While gasoil/diesel demand was stagnating, which means it was falling as a percent of the domestic demand barrel, gasoline demand was growing in absolute terms and remained fairly constant as a percent of total demand until 2021. Only recently, gasoline demand has started reducing as a percent of total demand. Thus, as Chinese refineries were adding capacity designed to convert middle distillates to petrochemicals, the country average yield of gasoline remained quite constant at 24-25 vol%.

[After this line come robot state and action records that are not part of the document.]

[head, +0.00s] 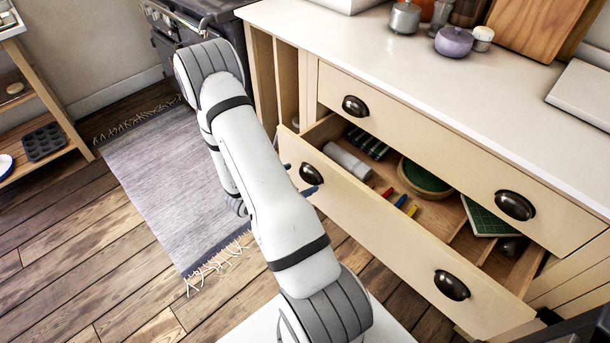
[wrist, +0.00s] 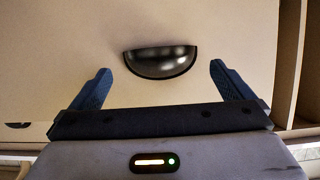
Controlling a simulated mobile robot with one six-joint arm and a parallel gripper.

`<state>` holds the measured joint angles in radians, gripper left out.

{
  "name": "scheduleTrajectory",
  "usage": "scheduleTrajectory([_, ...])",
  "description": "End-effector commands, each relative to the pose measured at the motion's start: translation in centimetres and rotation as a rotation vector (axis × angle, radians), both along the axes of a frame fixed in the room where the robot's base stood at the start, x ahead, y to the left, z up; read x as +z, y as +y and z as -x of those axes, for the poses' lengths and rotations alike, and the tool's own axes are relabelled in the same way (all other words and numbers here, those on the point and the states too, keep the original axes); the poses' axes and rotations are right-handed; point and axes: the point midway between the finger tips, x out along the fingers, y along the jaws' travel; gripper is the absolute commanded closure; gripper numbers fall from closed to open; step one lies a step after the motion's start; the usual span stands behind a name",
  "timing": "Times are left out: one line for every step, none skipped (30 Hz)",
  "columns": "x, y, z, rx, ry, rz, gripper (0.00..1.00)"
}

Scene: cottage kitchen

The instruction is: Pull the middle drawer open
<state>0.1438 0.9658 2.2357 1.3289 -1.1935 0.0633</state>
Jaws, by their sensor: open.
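The drawer (head: 405,238) below the top drawer stands pulled well out, its inside showing. Its cream front has two dark cup handles, a left one (head: 311,173) and a right one (head: 452,286). My gripper (head: 298,179) is at the left handle, partly hidden by my arm. In the wrist view my gripper (wrist: 160,86) is open, its blue fingers apart on either side of the dark handle (wrist: 160,61). The handle lies just beyond the fingertips, with gaps at both sides and nothing between the jaws. I cannot tell from the head view whether a finger touches the front.
The top drawer (head: 440,150) above is shut. The open drawer holds a grey roll (head: 348,159), a round green-topped item (head: 425,180) and coloured markers. A striped rug (head: 172,175) lies on the floor at left. A black stove (head: 185,25) stands behind.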

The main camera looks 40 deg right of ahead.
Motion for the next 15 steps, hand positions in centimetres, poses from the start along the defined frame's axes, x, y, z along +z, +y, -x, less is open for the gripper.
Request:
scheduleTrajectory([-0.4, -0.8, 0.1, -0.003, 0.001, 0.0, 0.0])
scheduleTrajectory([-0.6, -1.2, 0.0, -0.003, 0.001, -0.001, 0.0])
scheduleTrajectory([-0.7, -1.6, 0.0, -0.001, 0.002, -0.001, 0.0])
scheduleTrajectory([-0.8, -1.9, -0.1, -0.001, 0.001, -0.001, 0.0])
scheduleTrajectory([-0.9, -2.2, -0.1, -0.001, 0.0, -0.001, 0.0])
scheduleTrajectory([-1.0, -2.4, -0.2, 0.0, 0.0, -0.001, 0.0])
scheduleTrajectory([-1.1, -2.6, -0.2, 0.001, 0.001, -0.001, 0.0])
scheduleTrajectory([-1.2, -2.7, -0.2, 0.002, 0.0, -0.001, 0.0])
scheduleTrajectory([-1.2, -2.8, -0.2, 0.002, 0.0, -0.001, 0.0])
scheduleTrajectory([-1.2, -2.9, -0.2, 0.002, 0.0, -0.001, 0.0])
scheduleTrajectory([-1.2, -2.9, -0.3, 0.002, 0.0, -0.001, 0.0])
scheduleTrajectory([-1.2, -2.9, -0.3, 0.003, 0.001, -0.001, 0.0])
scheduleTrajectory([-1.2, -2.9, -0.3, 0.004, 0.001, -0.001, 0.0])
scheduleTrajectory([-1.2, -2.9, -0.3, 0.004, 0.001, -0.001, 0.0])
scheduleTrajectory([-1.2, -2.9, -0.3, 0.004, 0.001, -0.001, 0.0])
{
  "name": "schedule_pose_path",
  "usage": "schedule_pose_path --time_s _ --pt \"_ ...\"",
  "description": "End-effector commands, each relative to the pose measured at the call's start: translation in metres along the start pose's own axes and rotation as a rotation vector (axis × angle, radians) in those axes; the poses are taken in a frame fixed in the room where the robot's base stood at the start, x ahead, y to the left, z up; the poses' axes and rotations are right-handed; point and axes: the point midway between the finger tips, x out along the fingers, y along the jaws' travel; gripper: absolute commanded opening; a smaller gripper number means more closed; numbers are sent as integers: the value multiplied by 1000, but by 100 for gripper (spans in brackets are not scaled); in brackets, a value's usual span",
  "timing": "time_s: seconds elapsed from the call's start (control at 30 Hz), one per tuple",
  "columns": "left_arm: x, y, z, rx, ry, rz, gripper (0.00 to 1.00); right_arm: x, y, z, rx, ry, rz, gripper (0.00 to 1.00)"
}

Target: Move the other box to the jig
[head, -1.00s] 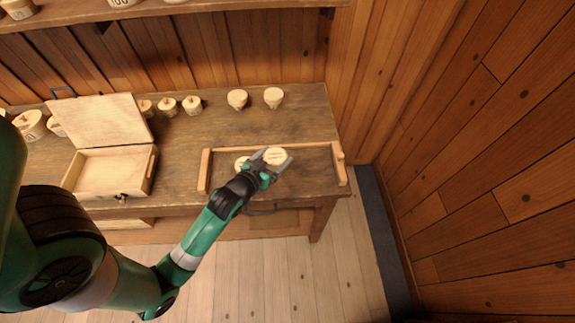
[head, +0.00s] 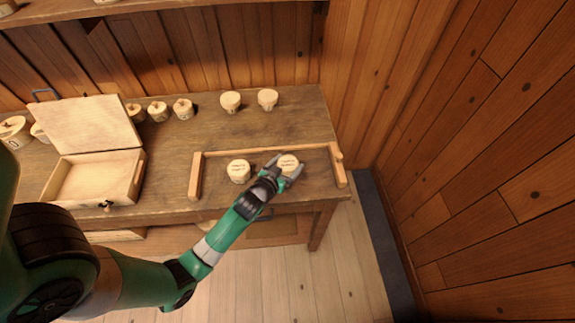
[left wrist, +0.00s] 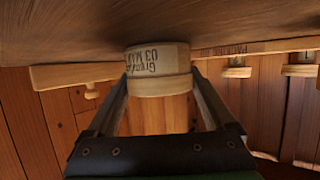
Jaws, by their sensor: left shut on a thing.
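The jig is a three-sided wooden frame with a back rail (head: 265,149) and two end pieces on the front of the bench. My left gripper (head: 285,171) is over the right half of the jig. It is shut on a round pale turned box (head: 288,161). In the left wrist view the held box (left wrist: 158,62) shows upside-down lettering and a band, between the two fingers (left wrist: 158,100). I cannot tell whether it touches the bench. Another round box (head: 238,171) stands inside the jig to the left, apart from the held one. My right gripper is not in view.
An open wooden case (head: 95,178) with its lid raised (head: 88,122) stands left of the jig. Two round boxes (head: 230,101) (head: 267,98) stand behind the jig, and several smaller lidded ones (head: 158,111) stand left of them. The bench's right end is clear.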

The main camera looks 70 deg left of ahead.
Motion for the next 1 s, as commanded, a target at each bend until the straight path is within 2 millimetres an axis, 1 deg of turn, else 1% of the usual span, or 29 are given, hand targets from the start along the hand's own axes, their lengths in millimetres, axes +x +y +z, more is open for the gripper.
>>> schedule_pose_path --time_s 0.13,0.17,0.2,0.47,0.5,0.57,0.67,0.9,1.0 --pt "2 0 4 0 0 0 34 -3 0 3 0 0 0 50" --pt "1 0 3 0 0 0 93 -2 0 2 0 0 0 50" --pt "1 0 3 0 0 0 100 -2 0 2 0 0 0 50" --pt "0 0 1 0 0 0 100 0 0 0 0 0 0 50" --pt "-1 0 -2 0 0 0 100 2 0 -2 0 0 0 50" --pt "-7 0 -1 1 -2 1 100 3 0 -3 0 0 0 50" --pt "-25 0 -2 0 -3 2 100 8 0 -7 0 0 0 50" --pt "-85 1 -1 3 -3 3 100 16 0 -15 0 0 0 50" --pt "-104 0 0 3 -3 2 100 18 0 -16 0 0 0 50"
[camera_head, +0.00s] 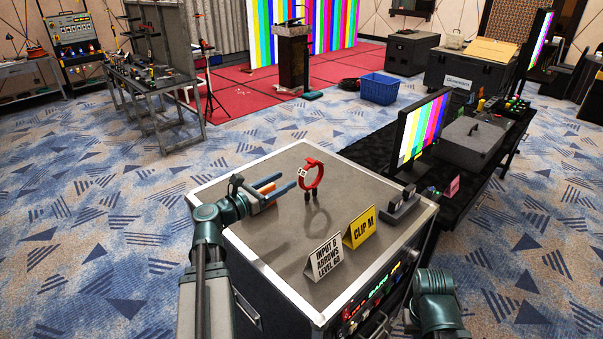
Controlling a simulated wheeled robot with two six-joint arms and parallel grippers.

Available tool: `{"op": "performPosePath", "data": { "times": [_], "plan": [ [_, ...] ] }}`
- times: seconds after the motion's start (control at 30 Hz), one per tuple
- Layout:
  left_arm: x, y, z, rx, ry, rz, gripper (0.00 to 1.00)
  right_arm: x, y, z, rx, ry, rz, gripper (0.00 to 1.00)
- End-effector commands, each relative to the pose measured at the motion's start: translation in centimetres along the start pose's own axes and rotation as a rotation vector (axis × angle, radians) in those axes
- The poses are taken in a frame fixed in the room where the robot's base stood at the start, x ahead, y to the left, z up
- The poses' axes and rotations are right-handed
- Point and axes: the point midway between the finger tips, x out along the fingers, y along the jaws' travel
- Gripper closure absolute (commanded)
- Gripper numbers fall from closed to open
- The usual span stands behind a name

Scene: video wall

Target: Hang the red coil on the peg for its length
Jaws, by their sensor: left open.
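The red coil (320,174) is an upright red ring with a white tag and two dark ends pointing down. It is over the grey top of the metal-edged case (262,240), with a shadow below it; I cannot tell whether its ends touch the top. My left gripper (289,181) is open just left of the coil, its blue-grey fingers pointing at it, with a small gap. The coil is not between the fingers. My right arm shows at the lower right, but its gripper does not show. I cannot make out the length pegs clearly.
A white sign (324,259) and a yellow sign (360,228) stand on the case's near right part. A dark device (401,207) sits at its right edge. A monitor (421,130) stands behind on a black table. Carpet is clear to the left, before a workbench (160,90).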

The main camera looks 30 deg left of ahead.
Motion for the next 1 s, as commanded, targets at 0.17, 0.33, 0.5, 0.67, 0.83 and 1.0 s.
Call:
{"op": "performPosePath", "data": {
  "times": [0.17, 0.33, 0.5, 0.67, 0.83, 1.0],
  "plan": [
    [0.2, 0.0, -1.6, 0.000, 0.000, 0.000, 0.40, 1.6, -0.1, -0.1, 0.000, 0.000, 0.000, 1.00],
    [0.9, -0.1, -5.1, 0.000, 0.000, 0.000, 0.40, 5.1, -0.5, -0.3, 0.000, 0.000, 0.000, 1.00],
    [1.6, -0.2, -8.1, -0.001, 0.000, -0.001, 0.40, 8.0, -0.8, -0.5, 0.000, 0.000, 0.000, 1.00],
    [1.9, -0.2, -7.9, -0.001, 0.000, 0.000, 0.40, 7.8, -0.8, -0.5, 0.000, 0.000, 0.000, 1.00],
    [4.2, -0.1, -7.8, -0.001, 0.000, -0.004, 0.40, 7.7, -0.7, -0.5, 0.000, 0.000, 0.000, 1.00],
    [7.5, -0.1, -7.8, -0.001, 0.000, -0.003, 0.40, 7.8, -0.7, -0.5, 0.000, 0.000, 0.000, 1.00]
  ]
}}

Would China in future become a larger exporter of gasoline? If the reduction of gasoline demand will be gradual and predictable, such an outcome seems unlikely. Shifting refinery yields from gasoline to petrochemicals is easier than it was for gasoil/diesel. There is no cracking involved in the process. Refineries would start re-configuring by using more straight run naphtha or reformate for petrochemicals.

By contrast, a rapid unexpected decline of gasoline demand would force the government to allow more export of gasoline, because the alternative would be lower refinery throughput and, potentially, a shortage of many other products.

At present, the first of these two scenarios still seems the more probable, but there is quite a lot going on in the development of battery technology that could bring some surprises.

Another pertinent observation is that other countries in Asia have started developing EVs supply chains. These include India, Vietnam and Indonesia, which are very important to future growth of oil demand, and where EV’s have reached ~10% of new vehicle registrations.